Download the Sample Chapter of In the Moment

We confer often with our readers and writers, but these conversations are just as needed in mathematics. What does it look like to talk with students about their mathematical thinking so that their thinking grows? How do we know when to step in and when to nudge? In Jen Munson’s new book, “In the Moment,” she offers educators clear guidance for conferring with your students in math, responding to their thinking, and helping them grow their mathematical ideas. 

Our conversation begins with learning to embrace opportunities for what Jen calls “productive struggle”…


Below is a full transcript of the conversation...

Brett: You opened the book up talking about how you struggled on how not to say too much or when to step in. You write that, when you first started teaching you really needed to lean on your students to teach you, on when to step in and when not to say too much. What was that process like for you? Talk me through your thinking there?

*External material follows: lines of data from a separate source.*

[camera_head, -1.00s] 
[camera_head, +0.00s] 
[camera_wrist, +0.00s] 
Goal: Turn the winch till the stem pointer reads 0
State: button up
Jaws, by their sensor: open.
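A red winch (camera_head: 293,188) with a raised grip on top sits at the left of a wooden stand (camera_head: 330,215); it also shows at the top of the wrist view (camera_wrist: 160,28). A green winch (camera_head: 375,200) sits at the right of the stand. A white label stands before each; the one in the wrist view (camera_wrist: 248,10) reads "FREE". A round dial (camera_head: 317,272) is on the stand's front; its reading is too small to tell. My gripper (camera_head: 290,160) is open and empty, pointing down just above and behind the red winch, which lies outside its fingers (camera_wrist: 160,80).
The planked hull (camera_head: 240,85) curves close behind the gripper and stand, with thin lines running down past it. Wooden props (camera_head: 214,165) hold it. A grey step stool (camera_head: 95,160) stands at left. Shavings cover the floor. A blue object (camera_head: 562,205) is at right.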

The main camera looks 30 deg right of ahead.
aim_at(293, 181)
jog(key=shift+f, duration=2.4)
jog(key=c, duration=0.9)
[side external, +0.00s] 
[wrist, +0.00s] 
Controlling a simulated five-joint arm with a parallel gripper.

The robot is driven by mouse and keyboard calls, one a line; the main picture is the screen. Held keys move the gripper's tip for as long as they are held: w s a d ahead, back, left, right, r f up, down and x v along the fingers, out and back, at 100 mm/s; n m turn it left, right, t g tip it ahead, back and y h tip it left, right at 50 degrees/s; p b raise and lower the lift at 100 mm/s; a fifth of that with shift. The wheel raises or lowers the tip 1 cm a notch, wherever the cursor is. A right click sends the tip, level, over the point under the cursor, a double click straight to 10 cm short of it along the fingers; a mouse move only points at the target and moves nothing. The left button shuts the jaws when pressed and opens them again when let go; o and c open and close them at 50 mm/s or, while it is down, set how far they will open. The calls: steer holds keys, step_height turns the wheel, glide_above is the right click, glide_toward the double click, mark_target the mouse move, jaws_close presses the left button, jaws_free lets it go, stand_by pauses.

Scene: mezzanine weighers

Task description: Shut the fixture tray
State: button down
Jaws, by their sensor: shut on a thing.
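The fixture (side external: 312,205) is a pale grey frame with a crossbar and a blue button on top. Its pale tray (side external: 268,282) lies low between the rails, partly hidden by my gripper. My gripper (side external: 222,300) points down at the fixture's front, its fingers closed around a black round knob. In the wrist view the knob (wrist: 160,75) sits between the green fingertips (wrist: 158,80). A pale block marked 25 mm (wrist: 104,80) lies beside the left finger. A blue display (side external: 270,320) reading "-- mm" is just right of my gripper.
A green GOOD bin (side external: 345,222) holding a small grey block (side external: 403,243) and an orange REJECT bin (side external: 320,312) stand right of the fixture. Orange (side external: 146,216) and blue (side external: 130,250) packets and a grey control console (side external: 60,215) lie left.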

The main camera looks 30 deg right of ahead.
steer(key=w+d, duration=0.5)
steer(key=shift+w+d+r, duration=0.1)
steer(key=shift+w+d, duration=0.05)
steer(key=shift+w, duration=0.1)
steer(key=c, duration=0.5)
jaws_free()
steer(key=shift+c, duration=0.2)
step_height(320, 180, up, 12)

Jen: When I first started teaching, I was lucky enough to have some materials that asked students to solve problems together. Which gave me a good start in the right direction. But as I was watching them solve those problems, I knew that they were struggling. And I didn't quite know how to interpret that struggle. I hadn't been introduced to the idea of productive struggle yet. I had an intuitive sense that it was a good thing. But knowing when to step into that struggle, to push them, and how to do it, so that I didn't do all the work for them, was really, really tricky. I found that I had to read the kids to decide when I had done the right thing. I would know from what they said back to me, if I had made the right move. But I learned by reading their responses.

When I would ask a question and then ask it again, and ask it again, and I kept getting blank stares, or sort of hesitant responses, I knew I was just on the wrong path. When I was asking a question and all of the sudden their eyes would light up, or they would start to talk, and even if it wasn't what I expected that they were going to say, but I could her their voices, I knew I was on to something. And I didn't always know what I was on to, but at least when I was hearing their voices, and I was hearing their thinking, I knew I was at least onto their thinking rather than my own.

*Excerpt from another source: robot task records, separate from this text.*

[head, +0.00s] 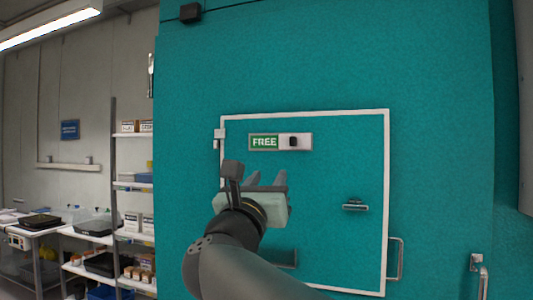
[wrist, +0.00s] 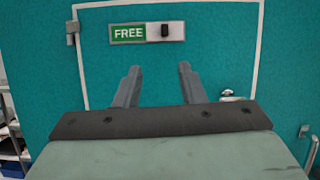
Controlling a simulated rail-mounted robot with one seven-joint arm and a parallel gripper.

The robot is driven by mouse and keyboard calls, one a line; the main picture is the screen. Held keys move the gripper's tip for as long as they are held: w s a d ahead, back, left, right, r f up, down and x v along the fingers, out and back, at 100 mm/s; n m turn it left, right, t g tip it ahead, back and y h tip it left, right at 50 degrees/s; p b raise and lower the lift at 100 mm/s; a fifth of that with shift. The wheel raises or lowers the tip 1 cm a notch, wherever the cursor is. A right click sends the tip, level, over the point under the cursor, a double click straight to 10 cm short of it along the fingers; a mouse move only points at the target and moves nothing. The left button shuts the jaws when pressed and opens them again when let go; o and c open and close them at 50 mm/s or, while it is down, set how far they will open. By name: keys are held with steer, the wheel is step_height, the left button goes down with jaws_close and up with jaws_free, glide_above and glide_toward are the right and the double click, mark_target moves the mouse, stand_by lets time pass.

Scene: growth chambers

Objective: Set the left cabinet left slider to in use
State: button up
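A slider sign (head: 281,141) is fixed near the top of a white-framed door on the teal cabinet (head: 330,60). It shows a green "FREE" field on the left, and its dark knob (head: 293,141) stands to the right of the word. The sign also shows at the top of the wrist view (wrist: 147,32), with the dark knob (wrist: 165,31) right of "FREE". My gripper (head: 266,180) is below the sign and apart from it. In the wrist view its two fingers (wrist: 158,84) are spread with nothing between them, pointing towards the door.
The door has a latch handle (head: 355,205) at right, a hinge (head: 219,134) at upper left and a bar handle (head: 396,258) beside its right edge. Shelves (head: 134,185) with boxes and a bench stand at the left.

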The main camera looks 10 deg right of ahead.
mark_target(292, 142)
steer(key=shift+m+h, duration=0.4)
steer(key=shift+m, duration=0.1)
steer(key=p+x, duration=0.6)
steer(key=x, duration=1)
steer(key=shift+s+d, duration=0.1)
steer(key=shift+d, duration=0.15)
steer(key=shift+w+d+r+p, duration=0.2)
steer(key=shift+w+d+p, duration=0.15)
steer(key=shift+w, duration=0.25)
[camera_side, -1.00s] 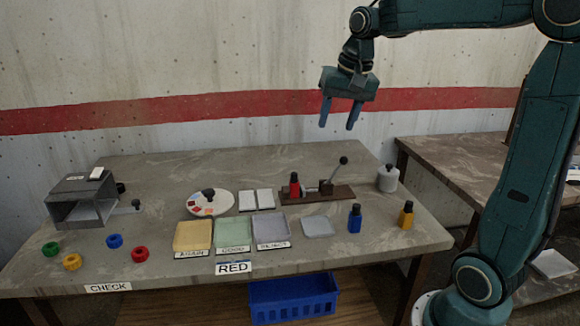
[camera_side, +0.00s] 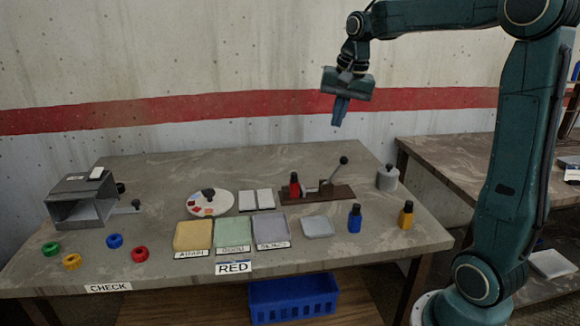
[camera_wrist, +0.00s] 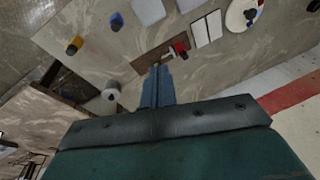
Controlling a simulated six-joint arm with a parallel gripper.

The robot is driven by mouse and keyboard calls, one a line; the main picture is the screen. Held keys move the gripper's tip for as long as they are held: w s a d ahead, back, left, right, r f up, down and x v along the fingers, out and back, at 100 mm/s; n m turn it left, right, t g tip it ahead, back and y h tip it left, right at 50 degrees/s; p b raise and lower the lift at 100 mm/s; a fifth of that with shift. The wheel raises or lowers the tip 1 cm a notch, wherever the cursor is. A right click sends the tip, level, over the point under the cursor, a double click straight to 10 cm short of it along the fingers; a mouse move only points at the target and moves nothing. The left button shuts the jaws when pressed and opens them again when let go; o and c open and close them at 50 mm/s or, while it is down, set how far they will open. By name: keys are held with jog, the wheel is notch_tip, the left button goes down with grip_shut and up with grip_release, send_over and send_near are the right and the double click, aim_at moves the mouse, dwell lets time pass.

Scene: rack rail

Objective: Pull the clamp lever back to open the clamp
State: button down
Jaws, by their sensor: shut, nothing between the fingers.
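The clamp stands on a brown base board (camera_side: 318,195) at the back right of the table. Its lever (camera_side: 338,169) has a dark ball knob and leans up to the right. A red bottle with a dark cap (camera_side: 294,186) stands at the clamp's left end. My gripper (camera_side: 338,124) is shut and empty, high above the clamp and apart from it. In the wrist view the shut fingers (camera_wrist: 157,72) point toward the base board (camera_wrist: 152,55) and hide part of the clamp and lever. The red bottle (camera_wrist: 180,49) shows beside them.
A grey cylinder with a dark knob (camera_side: 387,178) stands right of the clamp. A blue bottle (camera_side: 355,218) and a yellow bottle (camera_side: 406,214) stand in front. Two white plates (camera_side: 257,199) and a round dial (camera_side: 209,203) lie to the left. The space above the clamp is free.

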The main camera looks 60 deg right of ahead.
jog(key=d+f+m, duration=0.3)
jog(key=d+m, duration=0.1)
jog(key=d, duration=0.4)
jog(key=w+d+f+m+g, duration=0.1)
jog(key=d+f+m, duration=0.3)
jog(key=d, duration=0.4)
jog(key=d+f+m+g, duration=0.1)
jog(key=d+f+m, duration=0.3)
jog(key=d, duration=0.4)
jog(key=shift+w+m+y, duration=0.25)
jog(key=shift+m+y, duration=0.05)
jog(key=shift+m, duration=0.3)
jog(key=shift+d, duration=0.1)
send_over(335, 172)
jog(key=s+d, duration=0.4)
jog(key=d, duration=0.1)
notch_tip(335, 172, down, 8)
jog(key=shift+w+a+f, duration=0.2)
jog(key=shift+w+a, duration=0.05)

Brett: Mm-hmm (affirmative). So you've taken that and you learned quite a bit, you've taught at a number of different schools across the country. From your perspective, what should a productive math conversation look or sound like?

Jen: Well when you step into students thinking in the midst of them working, we know that they're not there yet. They're in the middle of their process. And what it should sound like, is it should sound a little messy. It should sound like, thinking that is evolving. The opportunity for teachers to find out what are you thinking right now? Even though it's not fully formed, you haven't perhaps found an answer yet, and you may even be doubting your own thinking. It should first look like, getting a sense, and getting your mind around what students are thinking right now. And then, there should be some move that we can make, to extend that thinking. To push it just a little bit further, in a direction that's productive, that's going to get students a little bit further on the pathway that they want to be on.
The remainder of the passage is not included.